Sunday, July 24, 2016

Indonesian Traditional Food, Indonesia

Hello Sunday Stampers, food-lovers, regular and random visitors :)

As you can see, today's Sunday theme is food - yum yum yummie! I personally love food (I think it is a bit obvious if you know me personally :D) and in general I love trying out new foodstuffs, new tastes and long as it is not meat...I am not a real vegetarian, some kind of quasi-vegetarian, but I am really not into meat (which was clearly shown during my last blood test).
Except for the occasional chicken/turkey, or something made of minced meat....meat is a big no-no for me...mainly cos I just dislike its texture...from the bite itself I get this "I'm gonna feel sick" feeling...I have had these situations when I was little, and my parents would try to trick me into eating lamb by telling me it was chicken, but c'mon, you can smell lamb from miles afar :D

Ok, anyways, as for today, I have this set of 8 stamps from 2010 showing traditional Indonesian food.

I haven't tried Indonesian food before. Not so long ago, there was this event organized here, something like an evening of Indonesian Food, and I was really keen on going, until I realized that you had to pay something like 15 euros for it...which for some may not sound much, but for our standards here it is a bit overboard.

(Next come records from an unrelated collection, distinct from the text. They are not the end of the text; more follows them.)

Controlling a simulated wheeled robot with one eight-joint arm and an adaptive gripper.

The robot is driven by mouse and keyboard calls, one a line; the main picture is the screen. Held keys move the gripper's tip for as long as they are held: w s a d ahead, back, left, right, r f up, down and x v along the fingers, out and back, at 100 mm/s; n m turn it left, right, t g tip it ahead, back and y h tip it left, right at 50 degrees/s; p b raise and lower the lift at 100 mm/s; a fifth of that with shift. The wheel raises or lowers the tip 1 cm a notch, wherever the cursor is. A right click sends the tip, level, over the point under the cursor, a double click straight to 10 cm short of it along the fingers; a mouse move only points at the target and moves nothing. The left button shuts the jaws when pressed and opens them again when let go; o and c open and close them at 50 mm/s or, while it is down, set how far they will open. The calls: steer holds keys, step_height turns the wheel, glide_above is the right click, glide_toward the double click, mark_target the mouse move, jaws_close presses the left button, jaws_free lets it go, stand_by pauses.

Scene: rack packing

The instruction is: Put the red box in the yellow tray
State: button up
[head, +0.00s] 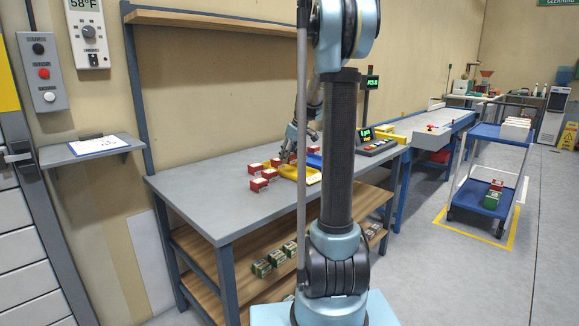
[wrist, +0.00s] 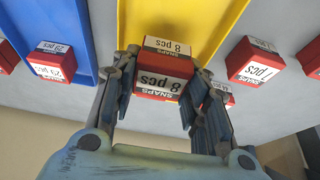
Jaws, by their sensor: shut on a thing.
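In the wrist view, a red box with white "8 pcs" labels (wrist: 165,70) sits between the fingers of my gripper (wrist: 163,78), which is shut on it. The yellow tray (wrist: 215,22) lies behind the box in that view. I cannot tell whether the box touches the tray floor. My arm hides part of the trays there.
A blue tray (wrist: 85,65) with a red "29 pcs" box (wrist: 52,68) lies beside the yellow tray. Other red boxes, one marked "7 pcs" (wrist: 255,65), stand on the table on the opposite side. The table's left part (head: 205,190) is clear. Green boxes (head: 262,267) are on the shelf below.

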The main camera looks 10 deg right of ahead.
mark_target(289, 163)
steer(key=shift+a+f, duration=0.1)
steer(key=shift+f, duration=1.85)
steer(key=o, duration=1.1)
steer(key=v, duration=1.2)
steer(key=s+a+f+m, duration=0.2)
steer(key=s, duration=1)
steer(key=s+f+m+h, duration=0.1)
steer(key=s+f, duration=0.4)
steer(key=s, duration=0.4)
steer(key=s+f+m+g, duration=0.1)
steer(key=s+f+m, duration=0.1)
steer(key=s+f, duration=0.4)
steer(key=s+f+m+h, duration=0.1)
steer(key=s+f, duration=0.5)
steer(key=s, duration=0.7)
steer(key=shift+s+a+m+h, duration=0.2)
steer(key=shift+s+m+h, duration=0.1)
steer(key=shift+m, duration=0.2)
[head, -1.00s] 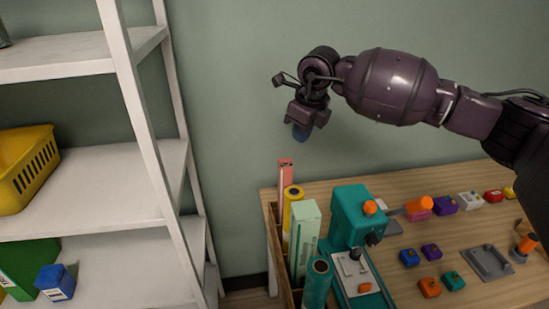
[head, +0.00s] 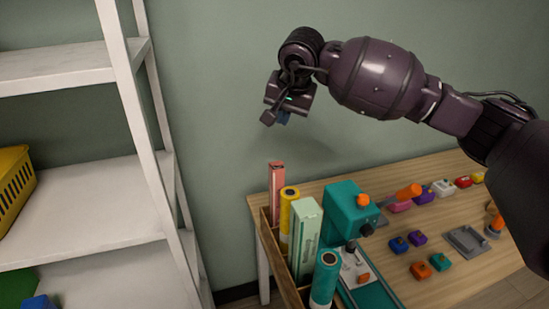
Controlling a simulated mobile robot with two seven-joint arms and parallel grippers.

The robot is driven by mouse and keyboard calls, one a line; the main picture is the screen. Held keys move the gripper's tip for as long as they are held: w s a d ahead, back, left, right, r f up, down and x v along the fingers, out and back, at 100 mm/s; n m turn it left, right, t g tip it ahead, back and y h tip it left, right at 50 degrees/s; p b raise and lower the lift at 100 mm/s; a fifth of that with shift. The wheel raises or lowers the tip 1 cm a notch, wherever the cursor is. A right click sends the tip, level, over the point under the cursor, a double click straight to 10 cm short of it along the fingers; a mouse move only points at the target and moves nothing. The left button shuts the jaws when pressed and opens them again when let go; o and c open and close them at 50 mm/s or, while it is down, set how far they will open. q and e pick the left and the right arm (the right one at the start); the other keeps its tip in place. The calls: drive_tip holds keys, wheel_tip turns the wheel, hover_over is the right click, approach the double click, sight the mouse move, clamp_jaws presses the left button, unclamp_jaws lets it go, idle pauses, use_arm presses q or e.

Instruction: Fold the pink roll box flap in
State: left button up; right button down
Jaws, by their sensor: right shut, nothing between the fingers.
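The pink roll box (head: 277,192) stands upright at the far end of the wooden holder at the table's left edge. Its top is small in the view, and I cannot tell how its flap stands. My right gripper (head: 277,118) is in the air above the pink box, apart from it, pointing down. It is shut and empty. My left gripper is out of view.
The wooden holder (head: 268,247) also bears a yellow roll (head: 289,212), a mint box (head: 306,235) and a teal roll (head: 325,278). A teal machine (head: 347,215) stands beside them. Small coloured blocks lie on the table (head: 405,285). A white shelf (head: 95,205) is at left.

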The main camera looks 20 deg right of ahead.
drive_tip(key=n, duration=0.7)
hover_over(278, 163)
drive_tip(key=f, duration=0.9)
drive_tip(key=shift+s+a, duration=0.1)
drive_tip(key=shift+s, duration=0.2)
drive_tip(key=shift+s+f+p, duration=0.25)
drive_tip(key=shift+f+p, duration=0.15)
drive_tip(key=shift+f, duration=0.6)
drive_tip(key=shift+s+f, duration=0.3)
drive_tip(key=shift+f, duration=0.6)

I can go to a Thai restaurant for example and eat really well for half the in the end I skipped the Indonesian thing.

This here is the seventh issue of "Indonesian Traditional Food" stamp series, that started in 2004. The 2010 series 7 designs. that are:

- 1/7 Sup Lobster Kelapa Muda from West Sulawesi - a West Sulawesi traditional soup which is rich with marine ingredients which gives the soup its rich flavours  (fresh lobster, squid and shrimp enriched with fresh pumpkin and tasty broth soup and fresh young coconut, where you can taste not only the coconut water, but also the pieces of coconut meat.

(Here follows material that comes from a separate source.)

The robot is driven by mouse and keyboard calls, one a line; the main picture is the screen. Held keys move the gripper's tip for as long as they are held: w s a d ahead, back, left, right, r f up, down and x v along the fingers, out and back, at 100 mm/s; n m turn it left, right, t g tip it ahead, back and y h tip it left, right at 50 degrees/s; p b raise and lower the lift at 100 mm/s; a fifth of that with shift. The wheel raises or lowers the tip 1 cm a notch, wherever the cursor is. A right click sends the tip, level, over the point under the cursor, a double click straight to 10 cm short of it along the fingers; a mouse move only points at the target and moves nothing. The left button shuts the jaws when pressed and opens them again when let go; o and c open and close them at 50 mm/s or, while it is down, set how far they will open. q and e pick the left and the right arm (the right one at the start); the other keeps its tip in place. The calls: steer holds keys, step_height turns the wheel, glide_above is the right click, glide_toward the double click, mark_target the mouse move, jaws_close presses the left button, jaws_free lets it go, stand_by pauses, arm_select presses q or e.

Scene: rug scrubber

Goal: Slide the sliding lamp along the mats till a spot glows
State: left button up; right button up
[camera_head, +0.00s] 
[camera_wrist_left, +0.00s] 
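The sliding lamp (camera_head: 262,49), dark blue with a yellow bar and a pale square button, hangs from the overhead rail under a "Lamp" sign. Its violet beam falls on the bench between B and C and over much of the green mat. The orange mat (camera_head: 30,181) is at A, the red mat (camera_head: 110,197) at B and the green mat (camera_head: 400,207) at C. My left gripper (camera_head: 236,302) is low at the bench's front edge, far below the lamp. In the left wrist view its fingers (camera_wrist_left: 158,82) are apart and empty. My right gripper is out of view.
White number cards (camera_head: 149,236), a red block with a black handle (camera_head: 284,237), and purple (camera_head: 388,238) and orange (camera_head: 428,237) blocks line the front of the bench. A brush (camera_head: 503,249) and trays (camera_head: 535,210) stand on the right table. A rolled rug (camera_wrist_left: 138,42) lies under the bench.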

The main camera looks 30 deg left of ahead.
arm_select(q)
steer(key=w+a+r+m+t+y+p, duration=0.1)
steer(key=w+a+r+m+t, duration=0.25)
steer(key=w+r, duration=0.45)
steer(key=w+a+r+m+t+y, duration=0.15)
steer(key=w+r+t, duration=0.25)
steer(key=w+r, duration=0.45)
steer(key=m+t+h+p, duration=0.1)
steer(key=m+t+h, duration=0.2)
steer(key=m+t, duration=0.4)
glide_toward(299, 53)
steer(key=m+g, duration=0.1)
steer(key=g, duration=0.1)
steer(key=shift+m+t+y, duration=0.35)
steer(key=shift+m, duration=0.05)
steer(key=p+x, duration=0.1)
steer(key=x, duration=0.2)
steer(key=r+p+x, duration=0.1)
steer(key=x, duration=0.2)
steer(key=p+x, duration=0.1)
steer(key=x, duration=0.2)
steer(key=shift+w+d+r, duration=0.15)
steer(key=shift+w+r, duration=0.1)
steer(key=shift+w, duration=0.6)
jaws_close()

- 2/7 Gulai Iga Kemba'ang from Bengkulu - Bengkulu is not only famous for its traditional cakes, but also its specific and strong traditional food. Gulai Iga Kemba'ang is one of them. It is a well known traditional cuisine of Bengkulu -beef ribs smeared with thick coconut milk and special seasoning increase the good and strong taste of this food. The roasted coconut increases the taste of the ribs curry.

- 3/7 Ayam Cincane from East Kalimantan - Ayam Cinace is one of the menus often recommended at big events, such as weddings or welcoming guests of honor. Chicken meat is wrapped by a thick chili seasoning and soy sauce and the delicious flavor of Cincane seasonings (onion, garlic, hazelnut, ginger and galangal). The splash of coconut milk increases the taste of Ayam Cincane.

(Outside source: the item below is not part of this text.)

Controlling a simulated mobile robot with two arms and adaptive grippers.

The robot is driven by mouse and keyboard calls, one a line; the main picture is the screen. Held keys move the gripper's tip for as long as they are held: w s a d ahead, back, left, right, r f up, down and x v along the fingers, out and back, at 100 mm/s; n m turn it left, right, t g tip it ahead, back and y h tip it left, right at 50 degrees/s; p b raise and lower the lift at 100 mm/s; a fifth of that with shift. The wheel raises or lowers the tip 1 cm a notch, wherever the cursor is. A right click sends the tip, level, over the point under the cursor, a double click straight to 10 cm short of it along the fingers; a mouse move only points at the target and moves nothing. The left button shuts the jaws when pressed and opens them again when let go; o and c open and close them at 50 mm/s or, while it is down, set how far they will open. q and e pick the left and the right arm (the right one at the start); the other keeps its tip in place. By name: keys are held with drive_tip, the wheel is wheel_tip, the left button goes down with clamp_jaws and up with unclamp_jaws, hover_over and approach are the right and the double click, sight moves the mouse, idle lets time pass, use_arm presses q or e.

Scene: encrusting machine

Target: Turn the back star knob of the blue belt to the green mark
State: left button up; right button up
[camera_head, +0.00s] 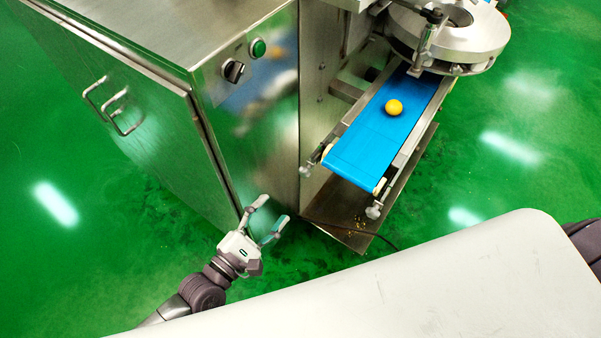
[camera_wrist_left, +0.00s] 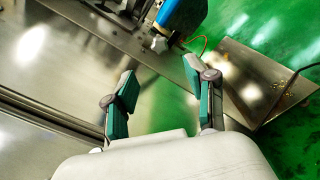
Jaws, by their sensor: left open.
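The blue belt (camera_head: 372,142) slopes down from under the machine head, with a yellow ball (camera_head: 394,107) on it. A small metal knob (camera_head: 306,170) shows at the left of its near end, and another knob (camera_head: 374,211) at the right. I cannot tell which one is the back star knob, and I see no green mark. My left gripper (camera_head: 270,210) is open and empty, apart from the belt, in front of the steel cabinet. In the left wrist view, a knob (camera_wrist_left: 160,44) by the blue belt (camera_wrist_left: 181,14) lies beyond the open fingers (camera_wrist_left: 160,82).
The steel cabinet (camera_head: 235,140) with a dial (camera_head: 233,70) and a green button (camera_head: 258,48) stands left of the belt. A metal tray (camera_head: 345,232) lies low under the belt, with a dark cable (camera_head: 385,240) beside it. Green floor is free at front left.

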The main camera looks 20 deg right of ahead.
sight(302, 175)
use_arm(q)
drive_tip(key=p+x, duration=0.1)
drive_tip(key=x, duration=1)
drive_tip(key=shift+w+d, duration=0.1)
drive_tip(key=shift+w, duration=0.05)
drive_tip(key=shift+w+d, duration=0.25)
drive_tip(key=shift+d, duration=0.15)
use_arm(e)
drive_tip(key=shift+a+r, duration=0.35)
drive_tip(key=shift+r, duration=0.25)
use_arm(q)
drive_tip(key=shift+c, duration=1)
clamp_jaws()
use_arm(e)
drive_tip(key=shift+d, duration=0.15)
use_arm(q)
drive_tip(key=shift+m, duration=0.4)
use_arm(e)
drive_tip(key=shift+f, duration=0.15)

-  4/7 Sate Udang Pentuk Asam Manis (Jambi) -  Known by its curry dishes, jambi comes with a traditional seafood of sweet sour shrimp satay. It is made of shrimp mixed with flour and starch, similar to shrimp meatballs. The good taste of tender shrimp texture and the rich flavors of sour and sweet sauces made of peanuts sauce, broth, and young mango taste increase the freshness of  the satay sauce.

-  5/7 Lempah Kuning (Bangka Belitung) - Refreshing is the perfect word to describe the taste of Lempah Kuning that is similar to fish soup or tekwan that are popular in the Sumatera region. The soup is made of mackerel fish with turmeric, chili. The texture of mackerel fish soup makes the food more delicious without making its taste fishy. Young pineapple or mango are added to this fish soup to make it more refreshing.

- 6/7 Asam Padeh Baung (Riau) - this dish has the image of a both spicy and sour taste. It is a side dish usually served with white rice while it is still warm.

- 7/7 Lapis Palaro (North Maluku) - this is a specialty dish from Maluku Islands: LAPIS PALARO or A FRIED BEEF IN RICH SAUCE, is made from Maluku's distinctive spices like clove & nutmeg and it represents the real character of the only region on earth which was once called "The Spice Island".

don't know about you but this post made me hungry :D The pasta-leftovers from yesterday should do the job :)

For more delicacies, check out today's edition of Sunday Stamps!


  1. Great set of stamps today, making me hungry!

  2. Great set of stamps today, making me hungry!

  3. Mmmm, I like the Indonesian foods I've tried (especially satay!) - though I haven't had any that are on these stamps. Thank you for looking them all up for us!

  4. Several Indonesian dishes have become common in the Netherlands due to the (colonial) past and I think them delicious. Like sate, and side dishes like atjar tjampoer (or acar, a kind of pickled vegetables), prawn crackers, sajoer (sayur), and all kinds of Indonesian spices, and the famous 'Rijsttafel' (rice table).
    But all dishes shown on the stamps are new to me (including this kind of sate - there are many types of sate)!
    Looking forward to try them one day. Be it that, similar to you, I prefer not to eat meat daily, preferably less (in NL there is a name for it: 'part-time vegetarian' or 'flexitarian'). In my case because I regret the bad living circumstances - at least in my country - for most of the farm animals.

  5. I love trying new dishes and it sounds from the number of stamps issued that a trip out to an Indonesian restaurant would be a journey of discovery.

  6. I'm another who is hungry as a result of admiring these splendid stamp.